Robot episode records
------------------------

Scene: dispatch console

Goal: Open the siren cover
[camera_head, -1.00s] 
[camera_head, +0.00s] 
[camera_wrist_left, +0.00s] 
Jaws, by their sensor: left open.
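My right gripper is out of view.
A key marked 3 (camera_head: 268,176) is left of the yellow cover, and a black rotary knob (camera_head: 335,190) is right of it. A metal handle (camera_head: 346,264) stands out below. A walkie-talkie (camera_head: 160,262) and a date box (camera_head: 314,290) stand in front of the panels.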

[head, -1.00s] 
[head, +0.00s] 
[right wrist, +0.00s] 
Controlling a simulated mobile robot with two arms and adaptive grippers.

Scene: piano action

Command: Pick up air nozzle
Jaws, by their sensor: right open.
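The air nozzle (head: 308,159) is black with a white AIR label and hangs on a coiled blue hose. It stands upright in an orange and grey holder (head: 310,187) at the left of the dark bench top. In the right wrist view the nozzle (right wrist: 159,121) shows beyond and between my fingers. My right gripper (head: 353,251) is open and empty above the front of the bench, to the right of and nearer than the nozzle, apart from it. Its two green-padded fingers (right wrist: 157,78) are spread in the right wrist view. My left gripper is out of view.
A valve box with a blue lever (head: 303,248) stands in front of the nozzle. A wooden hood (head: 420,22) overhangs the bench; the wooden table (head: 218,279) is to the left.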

------------------------

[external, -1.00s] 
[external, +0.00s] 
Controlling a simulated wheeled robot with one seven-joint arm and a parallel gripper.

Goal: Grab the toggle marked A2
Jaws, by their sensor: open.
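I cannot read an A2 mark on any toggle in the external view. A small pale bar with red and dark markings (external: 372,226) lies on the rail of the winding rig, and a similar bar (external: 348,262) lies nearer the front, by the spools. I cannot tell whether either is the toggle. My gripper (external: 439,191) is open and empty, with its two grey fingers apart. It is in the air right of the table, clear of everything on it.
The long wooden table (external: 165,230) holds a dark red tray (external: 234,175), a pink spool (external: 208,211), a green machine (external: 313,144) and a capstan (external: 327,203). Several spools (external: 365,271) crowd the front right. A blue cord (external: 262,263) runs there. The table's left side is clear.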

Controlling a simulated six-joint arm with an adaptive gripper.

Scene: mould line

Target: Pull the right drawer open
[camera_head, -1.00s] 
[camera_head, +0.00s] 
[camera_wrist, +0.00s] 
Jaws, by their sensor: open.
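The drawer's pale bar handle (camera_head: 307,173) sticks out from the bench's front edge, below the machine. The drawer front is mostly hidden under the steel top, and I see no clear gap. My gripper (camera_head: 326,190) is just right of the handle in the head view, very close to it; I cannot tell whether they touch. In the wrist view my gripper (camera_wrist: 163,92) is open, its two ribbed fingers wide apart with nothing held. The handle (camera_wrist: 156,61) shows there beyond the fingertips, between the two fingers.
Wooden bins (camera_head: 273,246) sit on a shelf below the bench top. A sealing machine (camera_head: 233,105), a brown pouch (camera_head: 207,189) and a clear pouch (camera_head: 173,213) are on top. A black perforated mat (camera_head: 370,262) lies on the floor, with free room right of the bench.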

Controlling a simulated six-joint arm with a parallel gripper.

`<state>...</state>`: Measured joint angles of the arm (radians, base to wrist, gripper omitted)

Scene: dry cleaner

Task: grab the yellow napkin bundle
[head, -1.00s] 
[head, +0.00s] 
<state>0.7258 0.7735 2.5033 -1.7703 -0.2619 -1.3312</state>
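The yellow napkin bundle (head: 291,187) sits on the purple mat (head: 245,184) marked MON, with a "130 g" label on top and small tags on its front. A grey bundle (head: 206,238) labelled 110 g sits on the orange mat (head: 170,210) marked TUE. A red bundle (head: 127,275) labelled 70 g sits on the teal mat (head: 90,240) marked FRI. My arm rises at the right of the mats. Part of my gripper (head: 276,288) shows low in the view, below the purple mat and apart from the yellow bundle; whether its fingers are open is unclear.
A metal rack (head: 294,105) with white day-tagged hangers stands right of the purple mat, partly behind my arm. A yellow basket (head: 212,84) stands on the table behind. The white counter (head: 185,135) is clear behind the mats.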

------------------------

▶ _Set problem_: Both the line with "[external, +0.00s]" and the line with "Goal: Grab the toggle marked A2" belong in the answer; write them out exactly, with every line between.

▶ _The answer_:
[external, +0.00s] 
Controlling a simulated wheeled robot with one seven-joint arm and a parallel gripper.

Goal: Grab the toggle marked A2

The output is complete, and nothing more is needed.